Akio Toyoda, Toyota’s president, warned that electric vehicles aren’t all they’re cracked up to be.

So far this month, Toyota Motor Corp. has announced plans for two new battery-electric vehicles – but it doesn’t appear the automaker’s President, Akio Toyoda, has warmed to the industry’s accelerating shift away from internal combustion engines.

Despite Toyota’s pioneering role in the development of hybrid technology, the exec – the grandson of the automaker’s founder – believes battery-electric vehicles are not only overhyped but also could cause “the current business of the car industry … to collapse.”

Toyota did introduce a low-volume, battery-electric vehicle in Europe this year and, earlier this month, laid out plans to add another model under the Toyota brand, as well as one to be sold by its Lexus luxury franchise. But the company has no interest in matching the pace of BEV development announced by key rivals like General Motors and Volkswagen and, during a year-end news conference held by the Japan Automobile Manufacturers Association, Toyoda explained why.

(Toyota goes “all-hybrid” with new Venza, Sienna models.)

With the debut of the 2021 Mirai fuel-cell vehicle, Toyota’s hoping to spur interest in the tech again.

The 64-year-old executive laid out a variety of complaints during his comments, delivered under his role as JAMA chairman. They included the high cost of BEVs as well as questions about their perceived benefits to the environment.

In Japan alone, said Toyoda, there simply is not enough electricity to go around, especially during Japan’s sweltering summers. To bulk up that country’s infrastructure, he estimated, would cost between 14 trillion and 37 trillion yen, or $135 billion to $358 billion.

Until a decade ago, Japan might have generated the necessary energy by adding more nuclear capacity but, since the Fukushima plant meltdown in 2011, the country has focused on burning coal and natural gas.

“The more EVs we build, the worse carbon dioxide gets,” said Toyoda, “When politicians are out there saying, ‘Let’s get rid of all cars using gasoline,’ do they understand this?”

While Toyota may be one of the largest and most influential automotive brands in the world, its ongoing skepticism about EVs has done little to slow down momentum.
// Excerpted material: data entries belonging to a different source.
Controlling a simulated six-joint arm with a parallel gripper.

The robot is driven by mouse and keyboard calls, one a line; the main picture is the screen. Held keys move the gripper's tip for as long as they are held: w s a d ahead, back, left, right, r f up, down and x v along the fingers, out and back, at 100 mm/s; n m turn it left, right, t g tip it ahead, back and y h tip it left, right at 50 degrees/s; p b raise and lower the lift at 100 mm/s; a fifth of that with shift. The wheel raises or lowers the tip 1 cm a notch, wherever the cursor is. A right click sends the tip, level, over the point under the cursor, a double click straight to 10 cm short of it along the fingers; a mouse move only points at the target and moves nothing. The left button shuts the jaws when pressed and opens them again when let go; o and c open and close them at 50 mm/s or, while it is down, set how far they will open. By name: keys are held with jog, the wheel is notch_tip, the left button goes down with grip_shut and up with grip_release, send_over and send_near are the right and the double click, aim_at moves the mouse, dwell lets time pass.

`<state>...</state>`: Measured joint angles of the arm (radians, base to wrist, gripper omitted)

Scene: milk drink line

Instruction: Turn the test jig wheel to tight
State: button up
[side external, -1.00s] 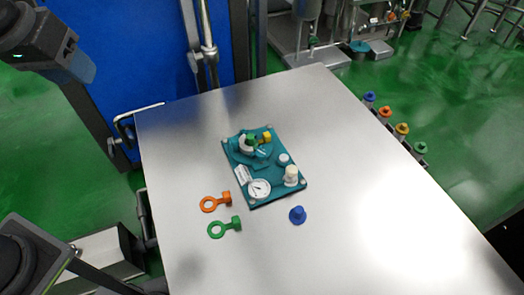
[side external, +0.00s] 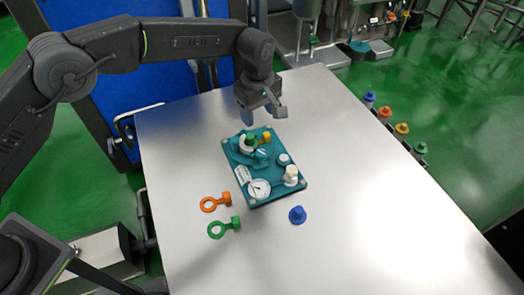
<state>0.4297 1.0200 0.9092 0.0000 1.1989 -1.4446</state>
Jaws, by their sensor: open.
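The test jig is a teal board (side external: 272,179) lying on the metal table.
An orange ring-ended piece (side external: 215,202) and a green one (side external: 224,227) lie left of the board. A blue knob (side external: 297,215) stands near its front. Several coloured knobs (side external: 385,112) line the table's right side. The table (side external: 370,220) is clear at right and front.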

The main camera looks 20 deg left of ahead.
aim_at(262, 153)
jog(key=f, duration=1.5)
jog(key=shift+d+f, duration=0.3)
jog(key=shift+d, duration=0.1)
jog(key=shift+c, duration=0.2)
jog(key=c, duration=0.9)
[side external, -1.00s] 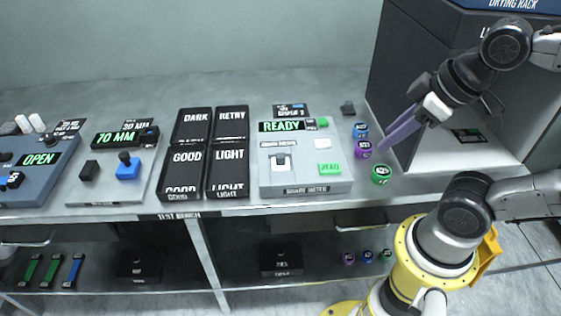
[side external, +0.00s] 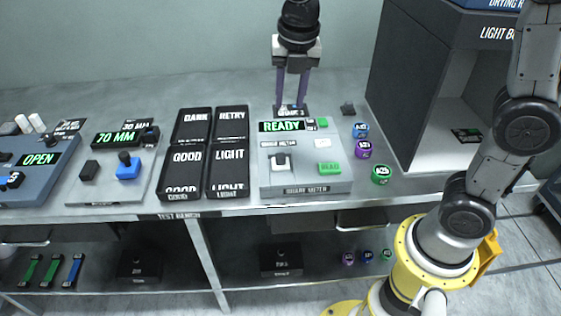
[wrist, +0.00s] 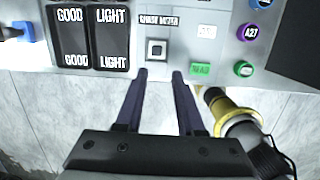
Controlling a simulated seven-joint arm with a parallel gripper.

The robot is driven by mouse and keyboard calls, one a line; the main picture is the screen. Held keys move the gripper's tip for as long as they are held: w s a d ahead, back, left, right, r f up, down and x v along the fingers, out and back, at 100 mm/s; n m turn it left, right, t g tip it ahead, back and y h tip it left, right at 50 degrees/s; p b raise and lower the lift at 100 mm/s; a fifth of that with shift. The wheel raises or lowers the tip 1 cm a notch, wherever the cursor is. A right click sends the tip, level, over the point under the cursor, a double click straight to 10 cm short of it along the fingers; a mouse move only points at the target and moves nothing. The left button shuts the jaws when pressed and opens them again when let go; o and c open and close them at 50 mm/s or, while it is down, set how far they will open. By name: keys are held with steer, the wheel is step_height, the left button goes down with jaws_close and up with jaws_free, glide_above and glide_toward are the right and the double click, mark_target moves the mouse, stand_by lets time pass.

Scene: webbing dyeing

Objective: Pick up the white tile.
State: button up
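The grey shade meter (side external: 305,180) stands on the bench. It carries a small pale square piece with a dark top (side external: 280,160), also in the wrist view (wrist: 156,49), and a flat white piece (side external: 326,143) above the green READ button (side external: 329,168). The white piece also shows in the wrist view (wrist: 206,31). I cannot tell which of these is the white tile. My gripper (side external: 291,102) points down at the back of the meter in the side view. Its purple fingers (wrist: 160,75) are apart with nothing between them, so it is open and empty.
Dark trays (side external: 187,158) labelled DARK, RETRY, GOOD and LIGHT stand left of the meter. Small blue, purple (side external: 363,149) and green (side external: 381,174) round pieces stand to its right. A light booth (side external: 440,150) is further right. The bench's front edge (side external: 300,208) is close.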

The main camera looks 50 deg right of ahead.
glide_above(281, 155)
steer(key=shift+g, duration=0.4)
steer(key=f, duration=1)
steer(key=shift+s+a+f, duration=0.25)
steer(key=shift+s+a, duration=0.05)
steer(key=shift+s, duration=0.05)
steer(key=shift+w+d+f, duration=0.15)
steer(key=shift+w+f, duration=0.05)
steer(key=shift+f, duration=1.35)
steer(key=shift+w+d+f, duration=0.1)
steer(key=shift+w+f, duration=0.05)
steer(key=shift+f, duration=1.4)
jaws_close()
General Motors, for one, announced last month it will increase

Toyota plans to reveal a new vehicle based on the e-Pallette shuttle that will use the new solid state battery.

spending 35%, to $27 billion by 2025, at which point it plans to have 30 all-electric models on the market. Its original target was 20 or more by 2023. Even exotic players are shifting gears, Bentley last month saying it will be all electric by late in the decade.

(Tesla now worth more than all Japanese automakers, but Toyota’s CEO isn’t impressed.)

Growing sales are helping steer industry strategy. But so are the new regulations being put in place around the planet. The United Kingdom moved ahead to 2030 a ban on the sale of new vehicles using internal combustion engines and reports from Japan say the government there may announce a similar goal by 2035. California, one of Toyota’s biggest markets, has outlined its own ban, as have numerous cities such as London, Paris, Berlin and Mexico City.

But Toyoda warned that the price premium for battery technology could make electric vehicles the equivalent of a “flower on a high summit,” costing more than the average motorist can afford.

That position may reflect current realities, but battery prices are tumbling and analysts at firms like the Boston Consulting Group have forecast that parity between gas-powered vehicles and those running on battery power should come during the latter third of the decade.

Toyota has been a leader in electrification with its Prius portfolio good, green transportation for buyers for years.

Ironically, Toyota’s own development program could play a key role in driving down costs. According to a recent report by the Nikkei news service, the automaker is to soon announce the results of its solid-state battery development program. That technology is expected to slash costs, improve range and cut charging times, three key obstacles to wider adoption of BEVs.

Toyota, meanwhile, has become a major proponent of hydrogen technology, this month launching sales of its second-generation Mirai fuel-cell vehicle. FCVs are even costlier than battery-based models and the infrastructure to distribute hydrogen is, for now, virtually non-existent.

(Toyota hopes to boost interest in hydrogen tech with second-generation Mirai.)

Despite the skepticism of Toyota’s president, the industry giant has a significant program aimed at electrification, with more than $13 billion committed through the rest of the decade. A large chunk of that will continue to be earmarked for conventional hybrids, as well as plug-in hybrids, however. Toyota recently reconfirmed plans to have electrified versions of essentially all model-lines before mid-decade, with a goal of selling 4.5 million hybrids and 1 million BEVs by no later than 2030.